WHAT YOU WILL DO: Pull out from the material below all lines with "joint".

RECORDS PROVIDED:
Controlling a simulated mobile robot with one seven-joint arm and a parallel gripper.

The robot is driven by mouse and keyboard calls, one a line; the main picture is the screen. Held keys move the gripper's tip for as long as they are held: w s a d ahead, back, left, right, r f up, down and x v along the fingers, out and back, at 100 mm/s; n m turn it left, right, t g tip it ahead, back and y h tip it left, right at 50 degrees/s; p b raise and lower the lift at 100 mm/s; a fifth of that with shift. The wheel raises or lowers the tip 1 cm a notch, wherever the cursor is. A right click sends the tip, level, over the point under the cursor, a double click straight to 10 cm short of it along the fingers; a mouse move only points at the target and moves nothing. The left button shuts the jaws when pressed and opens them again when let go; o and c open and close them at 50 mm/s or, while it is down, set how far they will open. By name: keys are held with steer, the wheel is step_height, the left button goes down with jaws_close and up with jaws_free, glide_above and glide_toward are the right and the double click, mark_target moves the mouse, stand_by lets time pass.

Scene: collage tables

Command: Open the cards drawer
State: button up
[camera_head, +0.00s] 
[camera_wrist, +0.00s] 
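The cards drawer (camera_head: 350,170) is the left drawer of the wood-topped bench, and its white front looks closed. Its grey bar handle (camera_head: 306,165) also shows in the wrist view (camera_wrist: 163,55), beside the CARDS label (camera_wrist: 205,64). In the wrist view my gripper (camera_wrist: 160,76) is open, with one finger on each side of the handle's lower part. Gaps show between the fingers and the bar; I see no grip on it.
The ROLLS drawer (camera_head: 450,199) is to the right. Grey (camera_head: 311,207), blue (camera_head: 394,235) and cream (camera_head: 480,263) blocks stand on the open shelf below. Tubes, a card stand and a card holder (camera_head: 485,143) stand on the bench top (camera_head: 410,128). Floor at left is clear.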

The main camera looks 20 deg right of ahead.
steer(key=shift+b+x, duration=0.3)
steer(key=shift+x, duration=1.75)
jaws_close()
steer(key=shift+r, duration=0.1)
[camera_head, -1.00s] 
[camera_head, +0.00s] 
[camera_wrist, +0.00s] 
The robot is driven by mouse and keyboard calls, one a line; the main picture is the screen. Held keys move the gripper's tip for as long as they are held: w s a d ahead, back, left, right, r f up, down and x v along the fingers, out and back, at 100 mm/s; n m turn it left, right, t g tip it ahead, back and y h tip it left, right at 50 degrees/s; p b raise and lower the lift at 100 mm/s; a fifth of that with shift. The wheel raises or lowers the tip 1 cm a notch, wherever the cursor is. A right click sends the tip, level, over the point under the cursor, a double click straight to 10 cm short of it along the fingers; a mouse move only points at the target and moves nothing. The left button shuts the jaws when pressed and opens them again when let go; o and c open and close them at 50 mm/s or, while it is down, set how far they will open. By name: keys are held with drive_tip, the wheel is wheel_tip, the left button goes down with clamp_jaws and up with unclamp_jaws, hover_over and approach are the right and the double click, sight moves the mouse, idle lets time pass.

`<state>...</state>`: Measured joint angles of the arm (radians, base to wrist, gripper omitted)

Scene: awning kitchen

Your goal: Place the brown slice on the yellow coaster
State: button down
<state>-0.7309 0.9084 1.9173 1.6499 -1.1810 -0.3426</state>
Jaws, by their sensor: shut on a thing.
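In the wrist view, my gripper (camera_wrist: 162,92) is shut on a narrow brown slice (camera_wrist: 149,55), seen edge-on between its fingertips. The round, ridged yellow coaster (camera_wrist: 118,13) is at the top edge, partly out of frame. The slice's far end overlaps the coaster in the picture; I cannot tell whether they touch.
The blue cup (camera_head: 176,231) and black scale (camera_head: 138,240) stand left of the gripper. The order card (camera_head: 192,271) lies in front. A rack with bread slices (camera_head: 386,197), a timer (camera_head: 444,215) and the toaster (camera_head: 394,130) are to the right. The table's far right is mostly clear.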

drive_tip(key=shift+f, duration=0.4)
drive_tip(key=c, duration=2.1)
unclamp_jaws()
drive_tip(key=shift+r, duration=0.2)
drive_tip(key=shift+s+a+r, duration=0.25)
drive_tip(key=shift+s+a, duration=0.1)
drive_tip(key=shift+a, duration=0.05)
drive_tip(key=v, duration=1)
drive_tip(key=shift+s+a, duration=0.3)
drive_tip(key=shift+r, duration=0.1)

EXERCISE RESPONSE:
Controlling a simulated mobile robot with one seven-joint arm and a parallel gripper.
`<state>...</state>`: Measured joint angles of the arm (radians, base to wrist, gripper omitted)

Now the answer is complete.